3 thoughts on “If Ridge St Could Talk VII: Moving past the past. Religion and Struggle.

  1. Many times ‘fuck yes’ to this post. I say this as an atheist, I find the anti-organised religion attitude in right-on liberal radical activist circles to be pretty fucking annoying, counter-productive, and what’s more deeply suspect, often thinly-veiled racism (‘organised religion’, for instance, often means ‘Islam’). The fact that, I don’t know about your marxist dudes, but many ‘hard atheists’ don’t know the first thing about what it is they’re against anyway. For instance – this in Feminist circles – I was arguing with someone who was telling me how religion is an agent of ‘kyriarchy’ and hence bad – the term ‘kyriarchy’ having been coined, of course, by theologian Elisabeth Schussler Fiorenza and brought to the Feminist blogosphere by a Catholic with a degree in pastoral ministry. Except apparently ‘theology’ is ‘believing in ghosts’.

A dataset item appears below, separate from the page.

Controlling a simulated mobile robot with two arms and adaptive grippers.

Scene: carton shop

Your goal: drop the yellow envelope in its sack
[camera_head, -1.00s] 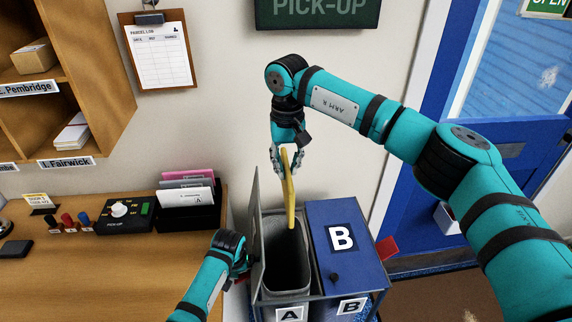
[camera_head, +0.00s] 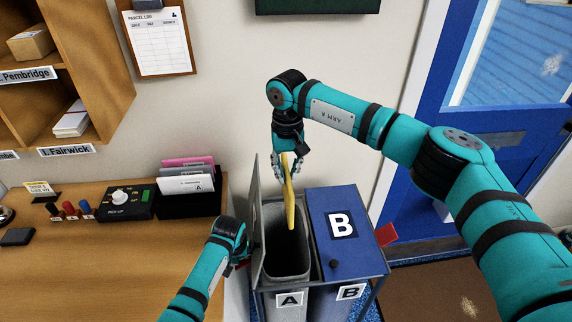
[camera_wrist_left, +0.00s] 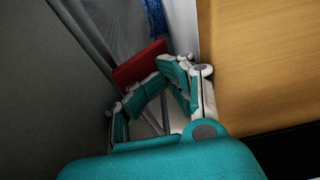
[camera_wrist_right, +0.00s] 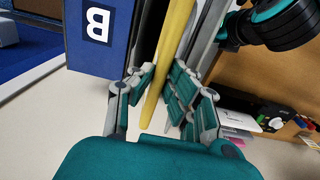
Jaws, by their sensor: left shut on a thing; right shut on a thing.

    Anyway, they’d do well not to misconstrue Marx’s words. After all, the whole quote is as follows:

    “Religion is the sigh of the oppressed, the heart of a heartless world, and the soul of soulless conditions. It is the opium of the people.”

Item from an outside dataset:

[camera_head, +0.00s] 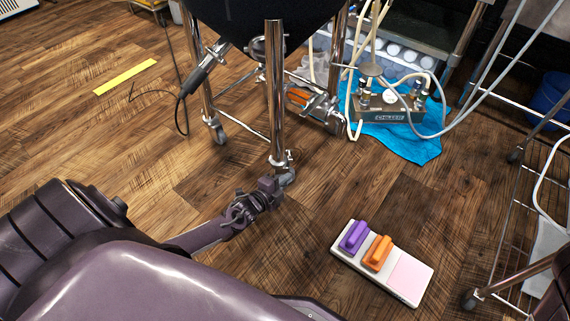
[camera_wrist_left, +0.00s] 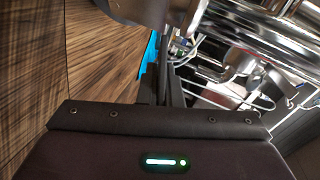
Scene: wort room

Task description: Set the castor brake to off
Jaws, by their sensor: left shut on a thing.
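A dark kettle (camera_head: 252,18) stands on chrome legs, and the nearest leg (camera_head: 276,95) comes down to a castor (camera_head: 286,176) on the wood floor. My left gripper (camera_head: 279,187) reaches in from the left, low at this castor. Its jaws are shut on a small part there, which looks like the castor's brake lever; the fingers mostly hide it, so its setting cannot be read. In the left wrist view the dark fingers (camera_wrist_left: 163,88) point toward blurred metal parts (camera_wrist_left: 170,12) at the top. My right gripper is not in view.
A white panel (camera_head: 410,276) with purple and orange handles lies on the floor at right. A chiller (camera_head: 388,116) with hoses stands on a blue cloth (camera_head: 417,149). A wire rack (camera_head: 508,230) is at the right edge. A yellow strip (camera_head: 125,77) marks open floor at left.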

    which makes it rather a different proposition – and in fact Marx was generally full of praise for religion – which it should be possible to get one’s head around even if you also think it’s the ‘opiate’ of the people. Besides, it depends what you think about ‘opium’ and ‘the masses” relationship to it, which will be different coming from people who view themselves as separate from said masses. Often the sentiment is reduced to that famous bit of the quote, and if you see ‘opium’ as something the masses take because they’re unenlightened, as opposed to, well, something a little more subtle. But no, always with the deciding whether something is good or bad and if you should endorse it wholeheartedly or reject it for fear of having false consciousness or something.

    Otherwise, what can I say? There’s a lot about activism that negates any of the ideas justifying the activism in favour of the ideology of activism itself. Don’t let that put you off marxism.